A la madrugada, el cuerpo fue retirado del club. Llovía, pero la multitud seguía presente. Nadie había declarado duelo o feriado nacional, pero de hecho ese viernes fue un día de duelo. Las boinas blancas de los radicales le daban una nota de color e identidad política a la ceremonia. Desde las provincias desfilaban las delegaciones. Venían de todos lados. De Santa Fe, Córdoba, Entre Ríos, Tucumán, Salta. Todos tenían dibujada en el rostro la expresión de quien sabe que está viviendo una circunstancia dramática e histórica. Iban a verlo muerto a Alem, como antes lo vieran desbordante de vida, subido a las tribunas hablando al pueblo con ese inconfundible todo de voz y esa figura en la que el compadrito y el poeta parecían confundirse en un solo trazo. Cada uno tenía una anécdota que contar, una pequeña historia que evocar, un momento compartido, un apretón de manos, un abrazo, una copa.
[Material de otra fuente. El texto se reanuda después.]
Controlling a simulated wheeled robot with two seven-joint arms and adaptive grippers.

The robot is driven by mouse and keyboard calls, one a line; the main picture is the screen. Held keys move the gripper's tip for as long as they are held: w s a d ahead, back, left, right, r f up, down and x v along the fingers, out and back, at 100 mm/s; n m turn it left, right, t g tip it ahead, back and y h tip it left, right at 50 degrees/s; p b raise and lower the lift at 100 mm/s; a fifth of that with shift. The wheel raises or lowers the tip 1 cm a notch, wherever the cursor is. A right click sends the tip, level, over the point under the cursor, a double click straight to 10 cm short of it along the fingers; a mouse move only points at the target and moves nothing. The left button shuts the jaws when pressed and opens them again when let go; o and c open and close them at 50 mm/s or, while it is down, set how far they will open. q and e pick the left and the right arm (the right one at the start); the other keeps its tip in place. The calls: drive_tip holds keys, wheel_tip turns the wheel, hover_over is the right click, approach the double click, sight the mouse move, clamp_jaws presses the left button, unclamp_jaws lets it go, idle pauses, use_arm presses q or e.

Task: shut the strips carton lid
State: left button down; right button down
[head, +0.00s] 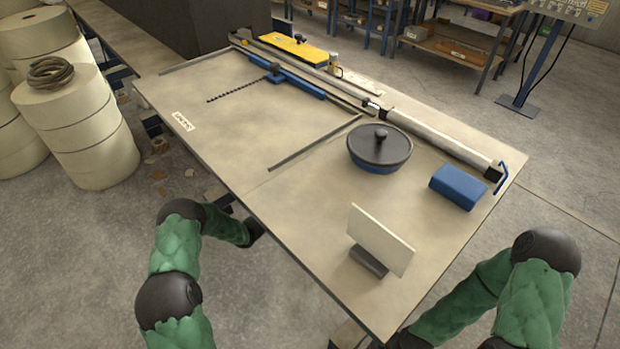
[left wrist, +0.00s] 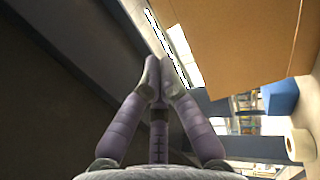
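I cannot make out a strips carton or its lid for certain in either view. A flat tan-brown panel (left wrist: 245,35) fills the upper right of the left wrist view; I cannot tell whether it is cardboard or part of the table. My left gripper (left wrist: 159,68) shows in the left wrist view with its fingertips together and nothing visible between them. In the head view my left arm reaches toward the near left table edge, and its fingers are hidden. My right arm is low at the right, with its gripper out of sight.
The worktable (head: 300,235) carries a blue bowl with a dark lid (head: 380,147), a blue block (head: 458,186), a pale card (head: 381,239) in a dark stand, and a long roller (head: 435,137). Large rolls (head: 80,125) stand left. The table's near middle is clear.

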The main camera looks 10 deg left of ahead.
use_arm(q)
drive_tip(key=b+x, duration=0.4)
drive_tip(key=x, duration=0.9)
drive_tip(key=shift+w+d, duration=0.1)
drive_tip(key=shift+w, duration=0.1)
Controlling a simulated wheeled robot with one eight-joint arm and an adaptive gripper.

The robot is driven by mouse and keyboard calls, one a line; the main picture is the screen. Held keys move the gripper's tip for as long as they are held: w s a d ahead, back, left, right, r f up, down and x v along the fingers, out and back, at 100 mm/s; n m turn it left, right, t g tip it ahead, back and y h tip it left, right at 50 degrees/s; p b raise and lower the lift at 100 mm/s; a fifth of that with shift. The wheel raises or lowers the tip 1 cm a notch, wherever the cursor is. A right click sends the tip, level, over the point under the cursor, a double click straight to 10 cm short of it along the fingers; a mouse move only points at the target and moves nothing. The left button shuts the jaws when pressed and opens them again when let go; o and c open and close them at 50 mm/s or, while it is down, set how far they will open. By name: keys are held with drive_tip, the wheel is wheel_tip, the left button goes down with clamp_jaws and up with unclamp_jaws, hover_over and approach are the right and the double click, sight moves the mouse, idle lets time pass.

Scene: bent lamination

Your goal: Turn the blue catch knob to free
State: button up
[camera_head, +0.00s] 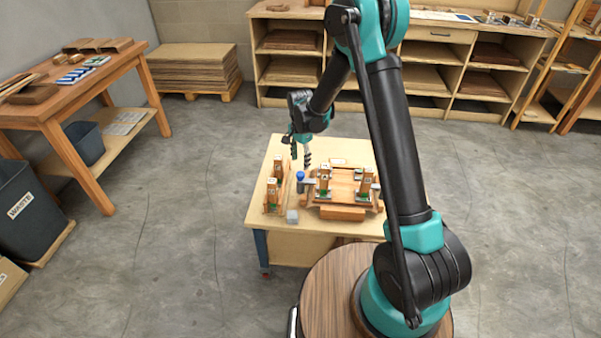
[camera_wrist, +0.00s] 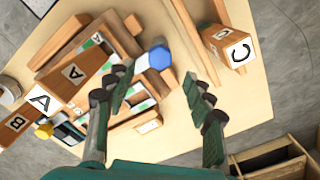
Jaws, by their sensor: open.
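The blue catch knob (camera_wrist: 160,57) shows in the wrist view between and just beyond my open fingers, nearer the left finger. In the head view the knob (camera_head: 300,175) stands on the table between the left wooden post and the main wooden fixture. My gripper (camera_head: 300,150) hangs above the knob, tilted downward. In the wrist view my gripper (camera_wrist: 162,88) is open and empty, with a finger on each side. I cannot tell whether the left finger touches the knob.
Wooden posts lettered A (camera_wrist: 40,100), B (camera_wrist: 18,122) and C (camera_wrist: 238,52) stand around the knob. The wooden fixture (camera_head: 342,212) fills the table's right part. The table's front left corner (camera_head: 258,218) is bare.

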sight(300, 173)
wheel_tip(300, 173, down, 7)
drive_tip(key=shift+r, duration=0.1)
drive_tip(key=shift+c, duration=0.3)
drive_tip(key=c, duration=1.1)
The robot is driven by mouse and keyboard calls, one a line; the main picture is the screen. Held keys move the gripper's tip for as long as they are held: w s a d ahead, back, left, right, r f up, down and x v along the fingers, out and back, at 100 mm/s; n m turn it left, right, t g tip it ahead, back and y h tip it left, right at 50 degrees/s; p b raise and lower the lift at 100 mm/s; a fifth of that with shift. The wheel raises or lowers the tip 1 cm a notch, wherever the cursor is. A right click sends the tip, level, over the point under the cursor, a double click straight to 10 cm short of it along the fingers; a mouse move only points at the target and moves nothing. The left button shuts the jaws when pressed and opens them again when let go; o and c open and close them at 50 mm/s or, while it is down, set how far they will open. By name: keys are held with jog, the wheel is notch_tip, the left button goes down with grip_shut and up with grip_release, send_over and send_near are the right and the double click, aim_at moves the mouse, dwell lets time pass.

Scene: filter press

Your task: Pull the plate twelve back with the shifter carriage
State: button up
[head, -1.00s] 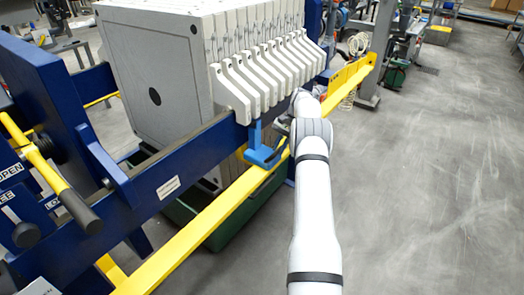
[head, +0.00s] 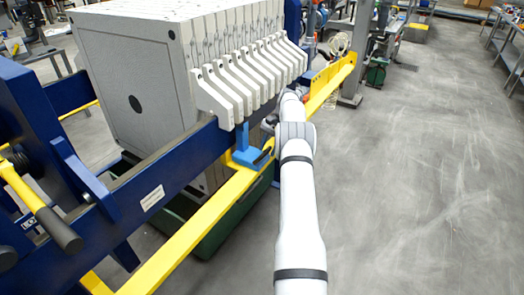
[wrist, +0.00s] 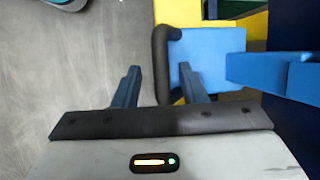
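The blue shifter carriage (head: 246,156) sits on the side rail below the front plate handles. In the wrist view the carriage (wrist: 212,50) carries a black handle bar (wrist: 161,75). My gripper (wrist: 159,67) is open, with one finger on each side of the bar and a visible gap on both sides. In the head view my gripper is small and mostly hidden by my arm. The pale grey filter plates (head: 135,75) stand packed in a stack, with their slanted side handles (head: 250,75) in a row. No number shows, so I cannot tell which is plate twelve.
A yellow rail (head: 205,220) runs along the press beside the dark blue beam (head: 185,160). A yellow lever with a black grip (head: 58,228) is at the left. A green tray (head: 215,230) lies below. The grey floor (head: 410,190) at the right is clear.

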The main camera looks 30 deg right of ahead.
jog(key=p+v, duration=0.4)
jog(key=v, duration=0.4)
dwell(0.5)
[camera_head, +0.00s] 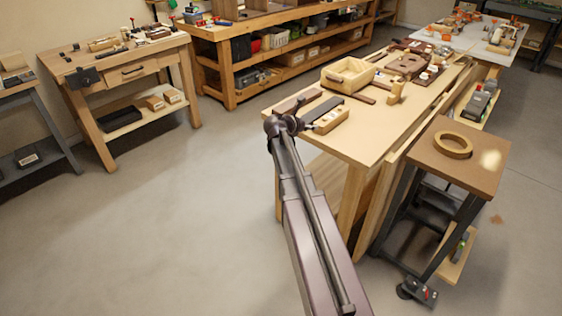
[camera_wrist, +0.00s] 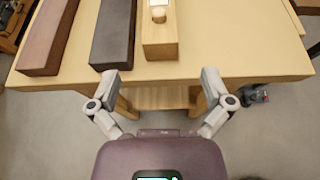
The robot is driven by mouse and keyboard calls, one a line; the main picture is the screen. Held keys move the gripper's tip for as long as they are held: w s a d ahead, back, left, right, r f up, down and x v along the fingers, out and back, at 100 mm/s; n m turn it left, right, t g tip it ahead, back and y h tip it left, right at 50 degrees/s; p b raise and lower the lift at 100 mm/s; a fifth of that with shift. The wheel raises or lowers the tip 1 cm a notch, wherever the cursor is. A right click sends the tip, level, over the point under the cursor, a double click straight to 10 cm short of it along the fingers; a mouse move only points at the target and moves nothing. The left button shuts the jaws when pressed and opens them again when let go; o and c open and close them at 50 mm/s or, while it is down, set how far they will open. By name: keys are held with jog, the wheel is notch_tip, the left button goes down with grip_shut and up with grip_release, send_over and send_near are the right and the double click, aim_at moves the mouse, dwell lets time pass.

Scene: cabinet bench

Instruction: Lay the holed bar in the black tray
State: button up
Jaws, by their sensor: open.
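A light wood bar (camera_head: 331,121) with dark round marks that look like holes lies near the bench's left end. In the wrist view the pale bar (camera_wrist: 160,43) is straight ahead, with a small light round piece on top. A dark grey bar (camera_wrist: 112,32) and a reddish-brown bar (camera_wrist: 47,38) lie to its left. My gripper (camera_wrist: 159,76) is open and empty, its fingertips at the bench edge on either side of the pale bar's near end, apart from it. In the head view my gripper (camera_head: 287,123) is at the bench's left end. I cannot surely pick out a black tray.
On the bench (camera_head: 375,140) stand a light wooden box (camera_head: 348,75) and a brown board (camera_head: 408,64) with small items. A small side table (camera_head: 472,172) bears a ring (camera_head: 453,146). A dark box (camera_head: 84,77) is at the left workbench. The floor at left is clear.

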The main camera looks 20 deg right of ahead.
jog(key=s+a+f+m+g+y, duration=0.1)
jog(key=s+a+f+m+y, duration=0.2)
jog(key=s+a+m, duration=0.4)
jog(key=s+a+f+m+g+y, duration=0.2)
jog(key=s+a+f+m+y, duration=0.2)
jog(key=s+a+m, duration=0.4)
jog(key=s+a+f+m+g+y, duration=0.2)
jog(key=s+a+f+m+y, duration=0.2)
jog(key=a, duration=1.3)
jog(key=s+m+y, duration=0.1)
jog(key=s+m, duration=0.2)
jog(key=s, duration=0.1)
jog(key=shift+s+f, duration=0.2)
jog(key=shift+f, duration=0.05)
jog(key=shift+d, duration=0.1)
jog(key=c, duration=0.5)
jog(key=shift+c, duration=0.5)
El sábado a la mañana amaneció con sol. Miles y miles de personas acompañaron el cuerpo de Alem a la Recoleta. Nunca antes se había visto, ni se vería por mucho tiempo, una multitud tan compacta despidiendo a un hombre público. Nunca se había visto a tantos pobres, a tantos vecinos de los barrios populares salir a la calle con el rostro consternado para acompañar a su última morada al hombre que amaban. Un periodista dirá que el espectáculo de la multitud en la calle no se parecía a un cortejo fúnebre, sino a una manifestación.